Tja, und was es mit dem Filmtitel, The Woman in the Septic Tank auf sich hatte, war für mich ein mit relaitv großer Gewalt drangeklatschter Schlussgag, dass es mir bei zweitem Überlegen doch nicht schwer fällt, den Spoiler einfach sein zu lassen.
Kommentare
3 Antworten zu „Filmemachersatire: Ang Babae sa Septic Tank“
Christoph Terhechte sagt in einem Leit-Interview des Forum unter Berlinale-Themen über den Film:
Ang Babae sa Septic Tank nimmt Wahrheit und Authentizität im Film verschiedener Kulturen auf die Schippe, weil er davon ausgeht, dass die meisten philippinischen Filme sowieso nur für die Festivals gemacht werden.
Er erzählt von einer Gruppe junger Leute, die einen richtig erfolgreichen Film machen wollen, der in Cannes oder Berlin gezeigt wird.
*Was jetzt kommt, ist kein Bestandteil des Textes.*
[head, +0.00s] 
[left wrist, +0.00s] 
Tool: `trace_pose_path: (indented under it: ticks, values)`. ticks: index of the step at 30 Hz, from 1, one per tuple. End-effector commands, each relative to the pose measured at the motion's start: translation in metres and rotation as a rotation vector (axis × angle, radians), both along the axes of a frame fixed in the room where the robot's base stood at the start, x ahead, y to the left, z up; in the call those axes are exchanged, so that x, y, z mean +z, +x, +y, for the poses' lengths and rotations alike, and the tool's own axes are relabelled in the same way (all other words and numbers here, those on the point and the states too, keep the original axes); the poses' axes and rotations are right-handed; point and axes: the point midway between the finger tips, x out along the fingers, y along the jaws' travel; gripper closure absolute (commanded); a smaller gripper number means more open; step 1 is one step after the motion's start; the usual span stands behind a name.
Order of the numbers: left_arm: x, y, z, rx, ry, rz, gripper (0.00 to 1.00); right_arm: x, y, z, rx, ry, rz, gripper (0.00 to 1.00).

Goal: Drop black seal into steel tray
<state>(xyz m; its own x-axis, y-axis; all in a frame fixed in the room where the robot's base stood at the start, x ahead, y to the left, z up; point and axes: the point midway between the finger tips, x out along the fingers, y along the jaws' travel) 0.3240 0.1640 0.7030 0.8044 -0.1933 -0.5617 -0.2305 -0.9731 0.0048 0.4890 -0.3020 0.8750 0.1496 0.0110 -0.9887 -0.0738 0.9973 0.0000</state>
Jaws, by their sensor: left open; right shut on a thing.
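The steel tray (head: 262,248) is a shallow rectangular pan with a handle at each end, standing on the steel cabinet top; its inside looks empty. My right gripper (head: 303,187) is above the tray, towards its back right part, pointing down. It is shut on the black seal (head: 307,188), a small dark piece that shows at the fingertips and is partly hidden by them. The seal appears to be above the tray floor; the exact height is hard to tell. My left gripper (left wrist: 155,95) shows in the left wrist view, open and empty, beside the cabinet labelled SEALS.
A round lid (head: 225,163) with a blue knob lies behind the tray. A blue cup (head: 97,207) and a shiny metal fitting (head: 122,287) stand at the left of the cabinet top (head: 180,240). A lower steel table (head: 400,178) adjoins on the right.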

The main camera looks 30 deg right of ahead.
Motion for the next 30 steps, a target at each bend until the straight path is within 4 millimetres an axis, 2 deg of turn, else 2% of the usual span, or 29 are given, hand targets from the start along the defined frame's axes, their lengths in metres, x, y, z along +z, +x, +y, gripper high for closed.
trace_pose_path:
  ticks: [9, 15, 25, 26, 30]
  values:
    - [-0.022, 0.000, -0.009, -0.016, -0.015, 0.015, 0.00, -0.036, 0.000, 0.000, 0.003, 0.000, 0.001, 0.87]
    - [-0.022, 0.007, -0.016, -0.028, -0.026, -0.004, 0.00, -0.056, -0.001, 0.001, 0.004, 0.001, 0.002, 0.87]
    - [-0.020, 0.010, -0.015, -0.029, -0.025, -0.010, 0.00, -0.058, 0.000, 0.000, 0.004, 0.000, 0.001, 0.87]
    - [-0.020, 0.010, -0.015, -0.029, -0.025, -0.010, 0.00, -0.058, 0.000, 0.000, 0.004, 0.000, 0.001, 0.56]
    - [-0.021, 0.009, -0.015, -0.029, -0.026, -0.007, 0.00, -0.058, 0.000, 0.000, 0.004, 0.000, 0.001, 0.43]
Frage: Was brauchen sie dafür? Kurze Antwort: Ein philippinischer Film braucht eine Müllkippe, arme Kinder auf dieser Müllkippe, eine zerrüttete, hungrige, hundsarme Familie, und er braucht sexuellen Missbrauch.
Sie schreiben eine Szene, in der all diese Elemente vorkommen, drehen sie und stellen fest, dass sie das dann doch noch mal anders machen müssen. „Vielleicht machen wir ein Musical draus!“ Im Anschluss sieht man das Ganze dann halt noch mal in Musical-Form. Die Hauptdarstellerin, eine große Diva, ruft irgendwann aus: „I want to go to Berlin.“ Was sie jetzt natürlich auch tun wird.
Das finde ich eine schöne Ironie. Die Filme, die da karikiert werden, die gibt es ja wirklich. Ich für meinen Teil bin nach Ang Babae sa Septic Tank wirklich gründlich kuriert, was eine gewisse Art von philippinischem Kino betrifft!
Hmm, fällt Dir ein Beispiel ein für genau die Sorte Film, über die sich hier lustig gemacht wird? Mir ehrlich gesagt nicht. Und: bist Du wirklich nur „kuriert“, was ausgerechnet philippinisches Kino angeht? Findest Du die besonders verdächtig? Mehr also Kino aus anderen Ländern?
Ich weiß nicht – ich glaube nicht, dass der Film meine Einstellung zum Kino gucken ändern wird. Es bleibt immer noch jedem einzelnen Film überlassen, ob es ihm gelingt, mich als Zuschauerin zu packen und zu bewegen.
Vielleicht habe ich mich missverständlich ausgedrückt bzw. zitiert: mein GESAMTER Kommentar war ein Zitat aus dem Terhechte-Interview! Ich habs zitiert, weil ich es bemerkenswert fand und da Du auf alle möglichen Eigenwilligkeiten und Überzeichnungen hingewiesen hast. Gesehen hab ich selbst den Film dann nicht – aber drüber nachgedacht / gelesen und für anderes verworfen.